◆ **SUPPLIED INFORMATION**:
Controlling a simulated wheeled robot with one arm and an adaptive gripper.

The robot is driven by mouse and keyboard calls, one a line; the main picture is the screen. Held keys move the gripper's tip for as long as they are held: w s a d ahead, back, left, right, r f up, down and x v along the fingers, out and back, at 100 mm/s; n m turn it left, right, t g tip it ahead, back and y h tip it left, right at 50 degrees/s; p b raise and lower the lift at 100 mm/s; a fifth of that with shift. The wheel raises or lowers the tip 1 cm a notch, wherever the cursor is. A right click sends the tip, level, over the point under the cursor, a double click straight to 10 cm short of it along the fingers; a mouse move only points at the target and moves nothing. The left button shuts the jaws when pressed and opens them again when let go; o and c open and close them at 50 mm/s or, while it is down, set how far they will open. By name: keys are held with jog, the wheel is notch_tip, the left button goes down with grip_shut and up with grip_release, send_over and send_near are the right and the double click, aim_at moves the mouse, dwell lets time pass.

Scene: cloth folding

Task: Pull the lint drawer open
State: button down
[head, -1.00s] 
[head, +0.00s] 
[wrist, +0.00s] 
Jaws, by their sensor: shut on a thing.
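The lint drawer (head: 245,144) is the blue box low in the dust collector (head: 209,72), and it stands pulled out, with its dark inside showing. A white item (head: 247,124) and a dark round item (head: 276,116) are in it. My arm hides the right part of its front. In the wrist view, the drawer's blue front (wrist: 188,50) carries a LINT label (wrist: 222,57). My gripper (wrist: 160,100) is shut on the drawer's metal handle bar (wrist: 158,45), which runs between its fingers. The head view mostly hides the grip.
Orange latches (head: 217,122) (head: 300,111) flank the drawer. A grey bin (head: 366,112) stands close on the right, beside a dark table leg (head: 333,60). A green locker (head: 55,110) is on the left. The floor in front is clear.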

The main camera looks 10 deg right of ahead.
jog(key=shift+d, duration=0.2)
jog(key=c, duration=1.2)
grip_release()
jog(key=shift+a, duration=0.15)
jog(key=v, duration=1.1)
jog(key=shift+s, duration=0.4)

* * *

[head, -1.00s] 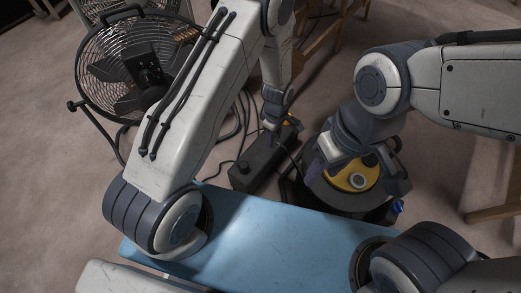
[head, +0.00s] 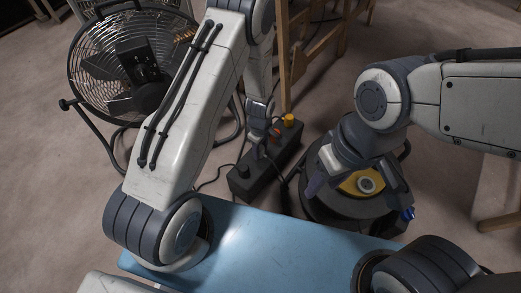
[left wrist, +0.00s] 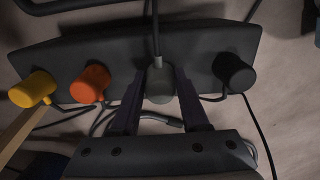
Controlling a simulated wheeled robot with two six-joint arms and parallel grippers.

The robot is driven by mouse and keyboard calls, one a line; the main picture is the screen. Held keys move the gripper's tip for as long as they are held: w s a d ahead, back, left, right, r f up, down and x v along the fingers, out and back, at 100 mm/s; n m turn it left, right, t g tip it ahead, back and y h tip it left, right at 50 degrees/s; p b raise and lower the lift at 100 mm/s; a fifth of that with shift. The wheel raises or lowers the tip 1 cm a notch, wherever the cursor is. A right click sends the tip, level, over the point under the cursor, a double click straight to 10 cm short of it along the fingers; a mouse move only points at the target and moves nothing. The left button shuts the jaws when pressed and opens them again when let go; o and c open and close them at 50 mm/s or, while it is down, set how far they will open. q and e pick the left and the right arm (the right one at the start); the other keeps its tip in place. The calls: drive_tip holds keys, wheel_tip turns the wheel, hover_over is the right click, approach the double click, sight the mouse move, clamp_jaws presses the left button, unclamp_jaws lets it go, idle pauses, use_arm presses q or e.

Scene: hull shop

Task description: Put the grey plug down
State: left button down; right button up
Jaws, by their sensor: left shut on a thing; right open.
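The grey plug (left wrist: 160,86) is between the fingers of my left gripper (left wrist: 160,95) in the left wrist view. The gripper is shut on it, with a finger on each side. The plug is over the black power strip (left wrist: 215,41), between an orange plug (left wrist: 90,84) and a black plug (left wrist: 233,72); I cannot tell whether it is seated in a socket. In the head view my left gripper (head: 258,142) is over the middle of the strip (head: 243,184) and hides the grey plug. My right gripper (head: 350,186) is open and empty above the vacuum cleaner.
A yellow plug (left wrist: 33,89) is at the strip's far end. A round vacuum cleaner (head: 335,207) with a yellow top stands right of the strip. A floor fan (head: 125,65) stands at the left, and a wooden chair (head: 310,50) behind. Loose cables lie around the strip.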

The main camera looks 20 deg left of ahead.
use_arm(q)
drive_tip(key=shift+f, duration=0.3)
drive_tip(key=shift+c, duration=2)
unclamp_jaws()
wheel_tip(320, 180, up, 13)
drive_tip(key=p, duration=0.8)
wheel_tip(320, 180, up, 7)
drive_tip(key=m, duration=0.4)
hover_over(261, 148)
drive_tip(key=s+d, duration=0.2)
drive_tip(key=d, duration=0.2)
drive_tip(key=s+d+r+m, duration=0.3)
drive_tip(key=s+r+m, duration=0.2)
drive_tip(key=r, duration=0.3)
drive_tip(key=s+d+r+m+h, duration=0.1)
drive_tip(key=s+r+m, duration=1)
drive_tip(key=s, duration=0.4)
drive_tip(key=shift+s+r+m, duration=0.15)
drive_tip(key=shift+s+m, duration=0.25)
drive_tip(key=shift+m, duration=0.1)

◆ **PROBLEM DETAILS**: Each line in the listing above either holds the string "lower" or does not; state how many do, giving the number only.

◆ **OUTPUT FOR THIS EXERCISE**: 2